### GOAL
Go through the data and copy every line exactly, but not the images.

-*-*-

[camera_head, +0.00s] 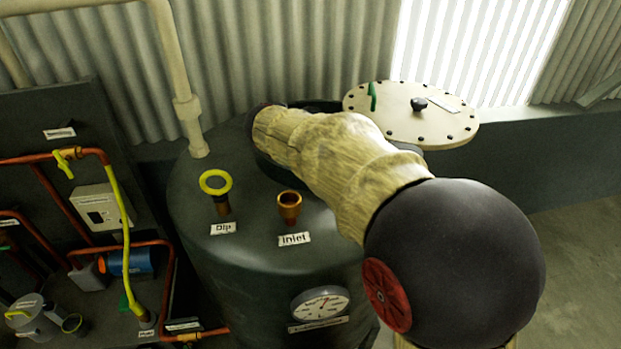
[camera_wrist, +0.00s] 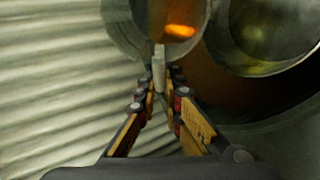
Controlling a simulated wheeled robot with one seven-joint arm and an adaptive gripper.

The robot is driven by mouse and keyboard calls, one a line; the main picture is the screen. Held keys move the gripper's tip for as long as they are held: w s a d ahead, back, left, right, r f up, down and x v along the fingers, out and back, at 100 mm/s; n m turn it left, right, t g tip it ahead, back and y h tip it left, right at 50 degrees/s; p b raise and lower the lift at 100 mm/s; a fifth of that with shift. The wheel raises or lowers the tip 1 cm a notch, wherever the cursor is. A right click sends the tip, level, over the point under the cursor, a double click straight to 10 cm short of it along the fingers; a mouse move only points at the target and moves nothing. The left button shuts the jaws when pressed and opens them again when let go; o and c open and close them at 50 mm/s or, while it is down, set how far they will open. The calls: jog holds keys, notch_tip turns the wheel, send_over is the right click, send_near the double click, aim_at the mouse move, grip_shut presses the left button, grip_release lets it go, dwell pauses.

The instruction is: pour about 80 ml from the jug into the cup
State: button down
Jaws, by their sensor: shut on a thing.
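In the wrist view my gripper (camera_wrist: 160,78) is shut on the pale upright handle of a grey, see-through-looking vessel, which I take to be the jug (camera_wrist: 140,22). A bright orange patch shows inside it. To its right is a round metallic vessel (camera_wrist: 312,40) with a yellowish inside. It may be the cup, but I cannot tell for sure. Whether the two touch is unclear. In the head view my arm covers the gripper and both vessels.
The dark tank (camera_head: 215,265) carries a yellow ring fitting (camera_head: 203,184), a copper inlet (camera_head: 289,207) and a gauge (camera_head: 320,303). Its round bolted lid (camera_head: 385,122) lies open behind my arm. Pipes (camera_head: 150,243) and a metal pot (camera_head: 35,325) stand at left. A corrugated wall (camera_head: 280,45) rises behind.

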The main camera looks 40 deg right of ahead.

-*-*-

### OUTPUT
[camera_head, +0.00s] 
[camera_wrist, +0.00s] 
Controlling a simulated wheeled robot with one seven-joint arm and an adaptive gripper.

The robot is driven by mouse and keyboard calls, one a line; the main picture is the screen. Held keys move the gripper's tip for as long as they are held: w s a d ahead, back, left, right, r f up, down and x v along the fingers, out and back, at 100 mm/s; n m turn it left, right, t g tip it ahead, back and y h tip it left, right at 50 degrees/s; p b raise and lower the lift at 100 mm/s; a fifth of that with shift. The wheel raises or lowers the tip 1 cm a notch, wherever the cursor is. A right click sends the tip, level, over the point under the cursor, a double click straight to 10 cm short of it along the fingers; a mouse move only points at the target and moves nothing. The left button shuts the jaws when pressed and opens them again when let go; o and c open and close them at 50 mm/s or, while it is down, set how far they will open. The calls: jog holds keys, notch_tip turns the wheel, send_over is the right click, send_near the double click, aim_at the mouse move, grip_shut presses the left button, grip_release lets it go, dwell pauses.

The instruction is: pour about 80 ml from the jug into the cup
State: button down
Jaws, by their sensor: shut on a thing.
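In the wrist view my gripper (camera_wrist: 160,78) is shut on the pale upright handle of a grey, see-through-looking vessel, which I take to be the jug (camera_wrist: 140,22). A bright orange patch shows inside it. To its right is a round metallic vessel (camera_wrist: 312,40) with a yellowish inside. It may be the cup, but I cannot tell for sure. Whether the two touch is unclear. In the head view my arm covers the gripper and both vessels.
The dark tank (camera_head: 215,265) carries a yellow ring fitting (camera_head: 203,184), a copper inlet (camera_head: 289,207) and a gauge (camera_head: 320,303). Its round bolted lid (camera_head: 385,122) lies open behind my arm. Pipes (camera_head: 150,243) and a metal pot (camera_head: 35,325) stand at left. A corrugated wall (camera_head: 280,45) rises behind.

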The main camera looks 40 deg right of ahead.

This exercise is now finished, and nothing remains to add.